(Short task): Take the lines from the beginning of the material through the line containing "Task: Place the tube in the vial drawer" and retype them exactly, leaving the pictures out.

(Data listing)
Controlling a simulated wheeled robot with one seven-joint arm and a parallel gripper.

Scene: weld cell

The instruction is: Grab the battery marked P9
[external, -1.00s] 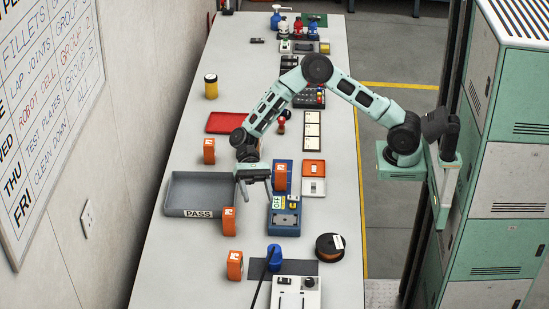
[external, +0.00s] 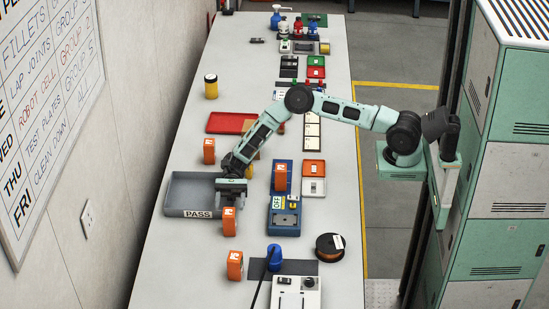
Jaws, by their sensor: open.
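Several orange batteries with white labels are in view; the marks are too small to read, so I cannot tell which is P9. One battery (external: 229,222) stands at the front right corner of the grey PASS tray (external: 180,212). Another battery (external: 235,266) stands nearer on the table, and one more battery (external: 209,151) stands behind the tray. A further battery (external: 280,178) sits in the blue charger (external: 284,222). My gripper (external: 231,201) is open and empty, pointing down at the tray's right end, just behind the battery at the tray's corner.
A red tray (external: 228,122) and a yellow-and-black canister (external: 211,87) stand farther back. A wire spool (external: 330,247) and a grey control box (external: 296,292) with a blue-handled tool (external: 274,258) are near the front. The table's left front is clear.

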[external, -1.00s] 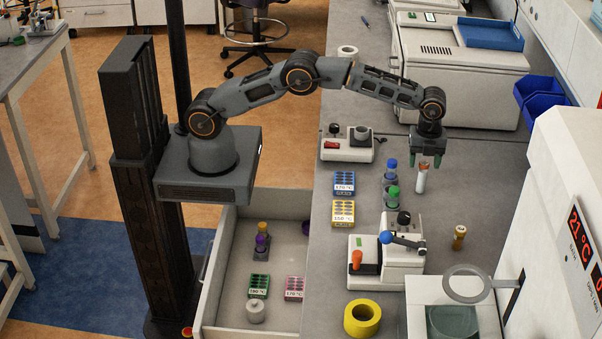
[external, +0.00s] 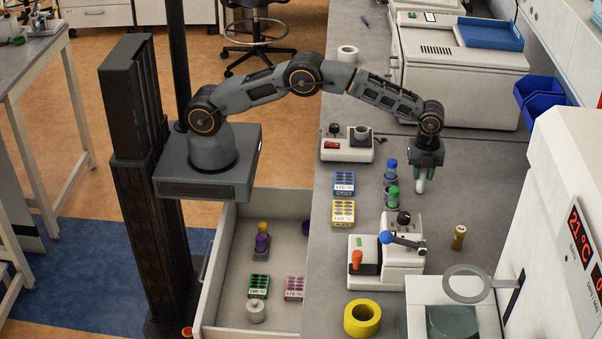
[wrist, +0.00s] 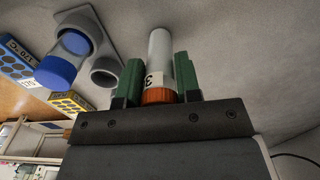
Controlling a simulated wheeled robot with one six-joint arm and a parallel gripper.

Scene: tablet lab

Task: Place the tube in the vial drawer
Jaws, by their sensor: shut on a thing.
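My gripper (external: 424,168) is shut on a tube (external: 421,186) above the bench, to the right of the green-capped tube. In the wrist view the green fingers of my gripper (wrist: 158,80) close on either side of the tube (wrist: 160,52) near its orange cap. The tube has a pale body and a white label with a dark mark. In the external view the gripper hides its upper part, and the lower end points down. An open drawer (external: 283,258) lies lower left, below the bench top, with small racks and vials inside.
A blue-capped tube (external: 391,167) and a green-capped tube (external: 392,190) stand in grey holders. Blue (external: 343,183) and yellow (external: 343,213) racks lie left of them. A white device with a blue-knobbed lever (external: 386,237) and a yellow tape roll (external: 362,318) are nearer. An orange-brown vial (external: 459,237) stands right.

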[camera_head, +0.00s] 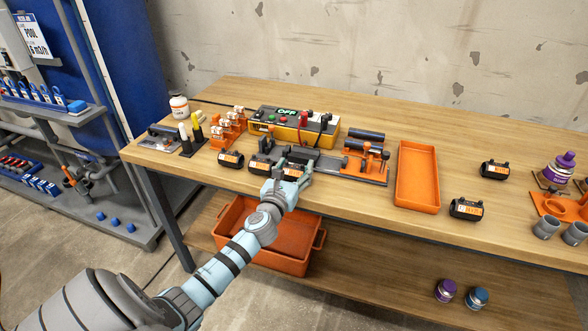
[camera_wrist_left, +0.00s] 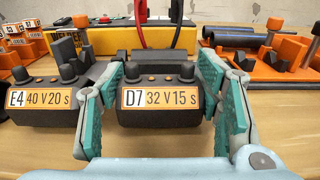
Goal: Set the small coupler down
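A small black coupler (camera_wrist_left: 160,98) with an orange label reading D7 32 V 15 s sits between the teal finger pads of my left gripper (camera_wrist_left: 162,85) in the left wrist view. The pads are against its two sides, and it is upright. In the head view my left gripper (camera_head: 287,176) is at the table's front edge and mostly covers this coupler. Its base is level with the neighbouring coupler; I cannot tell whether it touches the wood. My right gripper is not in view.
A black coupler (camera_wrist_left: 47,100) labelled E4 40 V 20 s stands close on the left. The welder box (camera_head: 293,124) is behind. A clamp rig (camera_head: 366,164) stands to the right, then an orange tray (camera_head: 417,206). An orange crate (camera_head: 270,250) is below the table edge.

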(Answer to the problem):
Controlling a simulated wheeled robot with one seven-joint arm and a parallel gripper.

Scene: weld cell

The instruction is: Grab the battery marked P9
[external, -1.00s] 
[external, +0.00s] 
Jaws, by their sensor: open.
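Several orange batteries with white labels are in view; the marks are too small to read, so I cannot tell which is P9. One battery (external: 229,222) stands at the front right corner of the grey PASS tray (external: 180,212). Another battery (external: 235,266) stands nearer on the table, and one more battery (external: 209,151) stands behind the tray. A further battery (external: 280,178) sits in the blue charger (external: 284,222). My gripper (external: 231,201) is open and empty, pointing down at the tray's right end, just behind the battery at the tray's corner.
A red tray (external: 228,122) and a yellow-and-black canister (external: 211,87) stand farther back. A wire spool (external: 330,247) and a grey control box (external: 296,292) with a blue-handled tool (external: 274,258) are near the front. The table's left front is clear.

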[external, -1.00s] 
[external, +0.00s] 
[wrist, +0.00s] 
Controlling a simulated wheeled robot with one six-joint arm and a parallel gripper.

Scene: tablet lab

Task: Place the tube in the vial drawer

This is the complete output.